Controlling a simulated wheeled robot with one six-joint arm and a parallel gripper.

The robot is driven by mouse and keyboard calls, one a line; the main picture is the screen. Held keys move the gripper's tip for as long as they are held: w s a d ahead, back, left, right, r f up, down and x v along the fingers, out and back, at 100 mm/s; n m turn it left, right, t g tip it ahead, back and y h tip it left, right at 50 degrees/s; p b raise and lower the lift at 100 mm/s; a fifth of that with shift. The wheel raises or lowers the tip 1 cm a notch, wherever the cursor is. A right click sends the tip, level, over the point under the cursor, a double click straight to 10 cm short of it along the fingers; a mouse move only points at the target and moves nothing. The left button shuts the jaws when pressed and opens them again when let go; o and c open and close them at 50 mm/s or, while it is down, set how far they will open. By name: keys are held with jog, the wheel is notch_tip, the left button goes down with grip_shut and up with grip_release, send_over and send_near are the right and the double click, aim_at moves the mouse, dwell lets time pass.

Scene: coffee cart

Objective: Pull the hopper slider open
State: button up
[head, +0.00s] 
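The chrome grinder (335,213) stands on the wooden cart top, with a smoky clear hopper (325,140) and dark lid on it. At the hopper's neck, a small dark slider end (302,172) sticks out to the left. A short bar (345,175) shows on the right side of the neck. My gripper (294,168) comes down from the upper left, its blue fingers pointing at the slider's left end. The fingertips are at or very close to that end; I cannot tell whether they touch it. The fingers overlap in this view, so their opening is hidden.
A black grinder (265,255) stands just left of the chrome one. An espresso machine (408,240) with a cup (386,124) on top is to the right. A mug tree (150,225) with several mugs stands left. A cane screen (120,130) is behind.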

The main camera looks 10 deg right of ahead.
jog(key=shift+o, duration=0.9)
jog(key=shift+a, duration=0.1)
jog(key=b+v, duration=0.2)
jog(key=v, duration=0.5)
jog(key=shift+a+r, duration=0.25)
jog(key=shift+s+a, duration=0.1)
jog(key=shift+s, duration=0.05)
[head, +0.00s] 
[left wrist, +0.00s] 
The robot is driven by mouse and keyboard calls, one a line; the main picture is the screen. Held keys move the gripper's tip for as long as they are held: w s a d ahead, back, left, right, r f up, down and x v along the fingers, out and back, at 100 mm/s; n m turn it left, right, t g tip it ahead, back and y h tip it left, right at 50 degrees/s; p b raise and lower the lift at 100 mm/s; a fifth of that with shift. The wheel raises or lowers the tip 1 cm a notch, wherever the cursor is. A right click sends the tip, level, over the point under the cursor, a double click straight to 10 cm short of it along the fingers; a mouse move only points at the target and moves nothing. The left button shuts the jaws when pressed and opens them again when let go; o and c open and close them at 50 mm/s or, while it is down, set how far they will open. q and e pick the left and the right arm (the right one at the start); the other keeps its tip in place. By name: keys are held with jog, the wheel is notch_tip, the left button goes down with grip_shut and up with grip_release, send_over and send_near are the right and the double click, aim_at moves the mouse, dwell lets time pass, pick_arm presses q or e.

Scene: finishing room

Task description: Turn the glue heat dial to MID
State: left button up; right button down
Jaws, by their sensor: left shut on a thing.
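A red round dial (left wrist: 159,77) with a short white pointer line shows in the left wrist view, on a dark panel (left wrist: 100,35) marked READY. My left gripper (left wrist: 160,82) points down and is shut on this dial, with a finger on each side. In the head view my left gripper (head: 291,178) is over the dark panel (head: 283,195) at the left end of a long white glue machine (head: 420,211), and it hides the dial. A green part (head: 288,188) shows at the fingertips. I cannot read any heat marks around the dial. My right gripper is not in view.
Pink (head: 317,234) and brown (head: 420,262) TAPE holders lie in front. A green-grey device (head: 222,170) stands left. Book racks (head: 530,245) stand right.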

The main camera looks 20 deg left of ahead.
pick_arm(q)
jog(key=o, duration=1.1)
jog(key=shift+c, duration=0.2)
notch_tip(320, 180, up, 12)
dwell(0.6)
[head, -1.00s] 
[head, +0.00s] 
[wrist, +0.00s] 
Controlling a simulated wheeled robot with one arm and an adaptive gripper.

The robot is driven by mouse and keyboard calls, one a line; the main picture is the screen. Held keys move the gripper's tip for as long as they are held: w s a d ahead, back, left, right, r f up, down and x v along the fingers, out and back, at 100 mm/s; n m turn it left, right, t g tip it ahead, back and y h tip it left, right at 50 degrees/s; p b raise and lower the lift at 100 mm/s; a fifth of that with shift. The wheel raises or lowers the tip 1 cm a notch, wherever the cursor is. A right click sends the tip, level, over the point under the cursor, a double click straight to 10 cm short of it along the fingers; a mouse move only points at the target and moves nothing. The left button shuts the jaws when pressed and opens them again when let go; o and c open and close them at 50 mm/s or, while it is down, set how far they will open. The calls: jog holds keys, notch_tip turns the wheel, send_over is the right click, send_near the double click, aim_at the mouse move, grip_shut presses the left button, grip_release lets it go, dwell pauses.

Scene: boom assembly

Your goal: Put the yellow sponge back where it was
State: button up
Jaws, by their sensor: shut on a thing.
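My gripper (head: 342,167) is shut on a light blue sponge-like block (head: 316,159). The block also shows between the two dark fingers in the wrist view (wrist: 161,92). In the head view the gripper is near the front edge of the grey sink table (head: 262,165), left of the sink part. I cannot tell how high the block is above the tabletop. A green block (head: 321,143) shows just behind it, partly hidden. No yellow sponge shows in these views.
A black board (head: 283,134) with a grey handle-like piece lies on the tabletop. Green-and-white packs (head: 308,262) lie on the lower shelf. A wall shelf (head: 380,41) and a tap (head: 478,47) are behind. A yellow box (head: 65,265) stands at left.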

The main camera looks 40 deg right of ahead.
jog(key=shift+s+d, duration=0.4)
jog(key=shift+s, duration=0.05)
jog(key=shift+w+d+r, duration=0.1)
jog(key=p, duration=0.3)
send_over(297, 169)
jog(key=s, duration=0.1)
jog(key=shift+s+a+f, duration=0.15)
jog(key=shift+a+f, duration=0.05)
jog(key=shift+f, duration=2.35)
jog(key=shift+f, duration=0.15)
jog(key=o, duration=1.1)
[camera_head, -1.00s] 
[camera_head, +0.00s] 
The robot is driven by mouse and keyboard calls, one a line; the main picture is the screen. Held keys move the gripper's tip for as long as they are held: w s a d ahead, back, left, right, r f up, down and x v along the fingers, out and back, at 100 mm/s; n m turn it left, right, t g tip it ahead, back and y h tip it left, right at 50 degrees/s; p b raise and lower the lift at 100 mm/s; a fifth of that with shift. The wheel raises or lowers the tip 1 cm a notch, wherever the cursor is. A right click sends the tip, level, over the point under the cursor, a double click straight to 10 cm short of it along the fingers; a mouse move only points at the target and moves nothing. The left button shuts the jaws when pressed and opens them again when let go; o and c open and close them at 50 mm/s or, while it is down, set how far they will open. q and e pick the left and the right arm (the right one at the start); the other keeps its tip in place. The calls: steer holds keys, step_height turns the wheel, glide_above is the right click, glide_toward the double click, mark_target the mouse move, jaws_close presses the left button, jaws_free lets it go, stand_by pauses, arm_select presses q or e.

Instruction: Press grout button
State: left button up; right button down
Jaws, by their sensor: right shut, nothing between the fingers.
^^^^
▶ WRITTEN EXERCISE
Look through the entries and work out how many lines have the word "wheeled" in them; reply with that number only.

▶ SOLUTION
2